● **THE PROBLEM**
Return the listing below verbatim. Pictures do not belong in the copy.

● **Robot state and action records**

----

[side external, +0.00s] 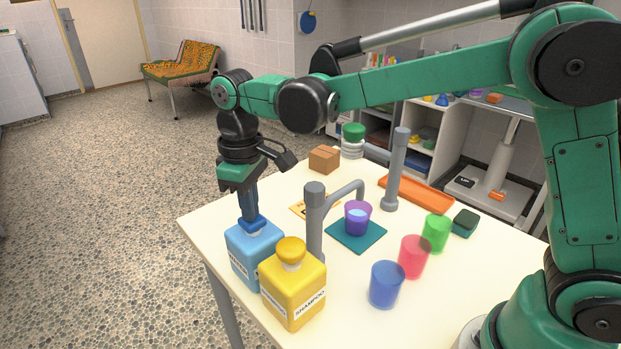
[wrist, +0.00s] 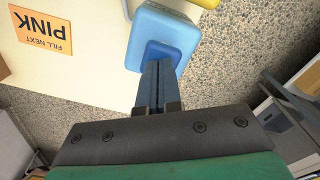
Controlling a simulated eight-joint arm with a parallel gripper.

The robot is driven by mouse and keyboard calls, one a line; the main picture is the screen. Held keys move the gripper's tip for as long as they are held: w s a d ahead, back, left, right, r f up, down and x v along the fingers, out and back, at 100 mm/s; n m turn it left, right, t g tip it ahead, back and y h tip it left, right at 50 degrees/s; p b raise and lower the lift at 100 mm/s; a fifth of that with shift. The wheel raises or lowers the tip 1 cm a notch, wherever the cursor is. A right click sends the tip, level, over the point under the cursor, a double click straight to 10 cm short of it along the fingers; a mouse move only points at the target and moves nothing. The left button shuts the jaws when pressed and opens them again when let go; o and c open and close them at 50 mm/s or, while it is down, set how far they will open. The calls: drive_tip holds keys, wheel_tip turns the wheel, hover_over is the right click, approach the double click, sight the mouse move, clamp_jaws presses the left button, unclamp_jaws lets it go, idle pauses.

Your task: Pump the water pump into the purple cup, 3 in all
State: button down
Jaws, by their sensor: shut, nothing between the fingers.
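A light blue pump bottle (side external: 250,256) stands at the near left of the table; its label is hard to read. My gripper (side external: 249,214) is shut and empty, pointing down, its fingertips at the dark blue pump head. In the wrist view my gripper's fingers (wrist: 158,72) meet that pump head (wrist: 162,50) on the blue bottle (wrist: 162,22). Whether they press on it I cannot tell. The purple cup (side external: 358,222) stands upright on a teal mat (side external: 345,238), below the end of a grey spout (side external: 346,190). Light blue liquid shows in it.
A yellow bottle (side external: 292,290) labelled SHAMPOO stands right beside the blue one. Blue (side external: 386,286), pink (side external: 414,258) and green (side external: 436,233) cups stand to the right. A grey post (side external: 396,170) and brown box (side external: 324,159) are farther back.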

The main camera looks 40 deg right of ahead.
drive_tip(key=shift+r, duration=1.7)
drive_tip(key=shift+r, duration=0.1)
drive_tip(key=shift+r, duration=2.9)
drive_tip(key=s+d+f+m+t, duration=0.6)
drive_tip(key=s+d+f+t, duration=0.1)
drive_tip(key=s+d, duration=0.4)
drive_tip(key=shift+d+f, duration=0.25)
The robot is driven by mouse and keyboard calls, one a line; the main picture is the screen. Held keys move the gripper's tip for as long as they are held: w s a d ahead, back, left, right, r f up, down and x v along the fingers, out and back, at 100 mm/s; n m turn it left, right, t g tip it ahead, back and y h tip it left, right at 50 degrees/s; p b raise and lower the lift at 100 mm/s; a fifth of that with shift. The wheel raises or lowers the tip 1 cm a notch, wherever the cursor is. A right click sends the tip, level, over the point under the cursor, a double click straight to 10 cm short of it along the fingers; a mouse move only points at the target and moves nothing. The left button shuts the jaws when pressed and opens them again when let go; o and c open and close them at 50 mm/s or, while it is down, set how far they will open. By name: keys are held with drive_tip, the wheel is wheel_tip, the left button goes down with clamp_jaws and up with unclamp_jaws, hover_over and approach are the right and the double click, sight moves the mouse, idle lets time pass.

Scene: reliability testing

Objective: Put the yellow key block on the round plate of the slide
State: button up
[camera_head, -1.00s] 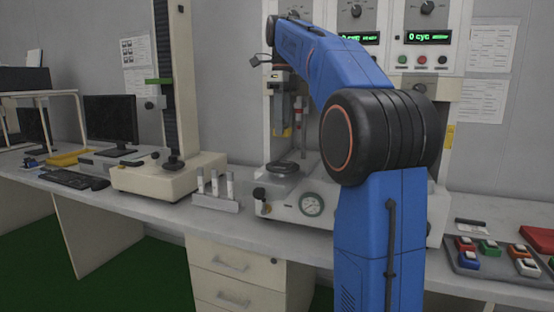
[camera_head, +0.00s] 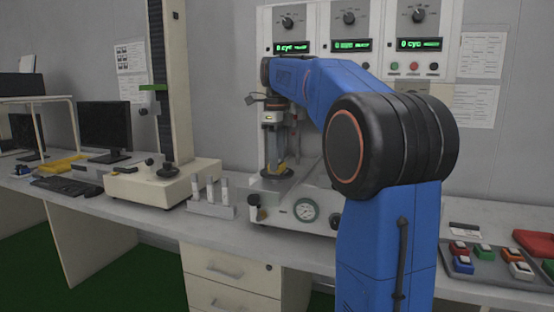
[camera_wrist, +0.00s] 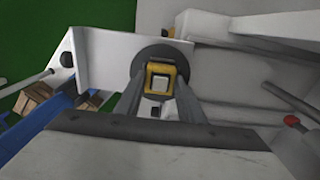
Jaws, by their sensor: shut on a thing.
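The yellow key block (camera_wrist: 150,79), with a pale square key on top, sits between the two fingers of my gripper (camera_wrist: 159,85) in the wrist view. My gripper is shut on it. The dark round plate (camera_wrist: 139,62) of the slide shows around and beneath the block. In the head view my gripper (camera_head: 277,158) points down above the round plate (camera_head: 277,176), with the yellow block (camera_head: 278,167) low between its fingers, at or just over the plate. I cannot tell whether the block touches it. The slide's pale body (camera_wrist: 98,62) lies around the plate.
A pressure gauge (camera_head: 305,210) is on the machine's front. A rack of white cylinders (camera_head: 211,209) stands to the left. A tray with several coloured key blocks (camera_head: 488,266) lies at the right. A red-tipped lever (camera_wrist: 291,120) is at the right in the wrist view.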

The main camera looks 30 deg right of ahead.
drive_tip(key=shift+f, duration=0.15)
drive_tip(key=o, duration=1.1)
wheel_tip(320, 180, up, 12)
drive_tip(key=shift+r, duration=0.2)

----

● **FULL ANSWER**
[side external, +0.00s] 
[wrist, +0.00s] 
Controlling a simulated eight-joint arm with a parallel gripper.

The robot is driven by mouse and keyboard calls, one a line; the main picture is the screen. Held keys move the gripper's tip for as long as they are held: w s a d ahead, back, left, right, r f up, down and x v along the fingers, out and back, at 100 mm/s; n m turn it left, right, t g tip it ahead, back and y h tip it left, right at 50 degrees/s; p b raise and lower the lift at 100 mm/s; a fifth of that with shift. The wheel raises or lowers the tip 1 cm a notch, wherever the cursor is. A right click sends the tip, level, over the point under the cursor, a double click straight to 10 cm short of it along the fingers; a mouse move only points at the target and moves nothing. The left button shuts the jaws when pressed and opens them again when let go; o and c open and close them at 50 mm/s or, while it is down, set how far they will open. The calls: drive_tip holds keys, wheel_tip turns the wheel, hover_over is the right click, approach the double click, sight the mouse move, clamp_jaws presses the left button, unclamp_jaws lets it go, idle pauses.

Your task: Pump the water pump into the purple cup, 3 in all
State: button down
Jaws, by their sensor: shut, nothing between the fingers.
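A light blue pump bottle (side external: 250,256) stands at the near left of the table; its label is hard to read. My gripper (side external: 249,214) is shut and empty, pointing down, its fingertips at the dark blue pump head. In the wrist view my gripper's fingers (wrist: 158,72) meet that pump head (wrist: 162,50) on the blue bottle (wrist: 162,22). Whether they press on it I cannot tell. The purple cup (side external: 358,222) stands upright on a teal mat (side external: 345,238), below the end of a grey spout (side external: 346,190). Light blue liquid shows in it.
A yellow bottle (side external: 292,290) labelled SHAMPOO stands right beside the blue one. Blue (side external: 386,286), pink (side external: 414,258) and green (side external: 436,233) cups stand to the right. A grey post (side external: 396,170) and brown box (side external: 324,159) are farther back.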

The main camera looks 40 deg right of ahead.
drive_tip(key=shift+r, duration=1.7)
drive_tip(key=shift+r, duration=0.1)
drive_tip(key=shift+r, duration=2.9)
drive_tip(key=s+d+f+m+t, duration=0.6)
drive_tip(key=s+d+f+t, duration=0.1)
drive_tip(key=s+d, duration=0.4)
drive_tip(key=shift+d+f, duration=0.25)
The robot is driven by mouse and keyboard calls, one a line; the main picture is the screen. Held keys move the gripper's tip for as long as they are held: w s a d ahead, back, left, right, r f up, down and x v along the fingers, out and back, at 100 mm/s; n m turn it left, right, t g tip it ahead, back and y h tip it left, right at 50 degrees/s; p b raise and lower the lift at 100 mm/s; a fifth of that with shift. The wheel raises or lowers the tip 1 cm a notch, wherever the cursor is. A right click sends the tip, level, over the point under the cursor, a double click straight to 10 cm short of it along the fingers; a mouse move only points at the target and moves nothing. The left button shuts the jaws when pressed and opens them again when let go; o and c open and close them at 50 mm/s or, while it is down, set how far they will open. By name: keys are held with drive_tip, the wheel is wheel_tip, the left button goes down with clamp_jaws and up with unclamp_jaws, hover_over and approach are the right and the double click, sight moves the mouse, idle lets time pass.

Scene: reliability testing

Objective: Put the yellow key block on the round plate of the slide
State: button up
[camera_head, -1.00s] 
[camera_head, +0.00s] 
[camera_wrist, +0.00s] 
Jaws, by their sensor: shut on a thing.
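The yellow key block (camera_wrist: 150,79), with a pale square key on top, sits between the two fingers of my gripper (camera_wrist: 159,85) in the wrist view. My gripper is shut on it. The dark round plate (camera_wrist: 139,62) of the slide shows around and beneath the block. In the head view my gripper (camera_head: 277,158) points down above the round plate (camera_head: 277,176), with the yellow block (camera_head: 278,167) low between its fingers, at or just over the plate. I cannot tell whether the block touches it. The slide's pale body (camera_wrist: 98,62) lies around the plate.
A pressure gauge (camera_head: 305,210) is on the machine's front. A rack of white cylinders (camera_head: 211,209) stands to the left. A tray with several coloured key blocks (camera_head: 488,266) lies at the right. A red-tipped lever (camera_wrist: 291,120) is at the right in the wrist view.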

The main camera looks 30 deg right of ahead.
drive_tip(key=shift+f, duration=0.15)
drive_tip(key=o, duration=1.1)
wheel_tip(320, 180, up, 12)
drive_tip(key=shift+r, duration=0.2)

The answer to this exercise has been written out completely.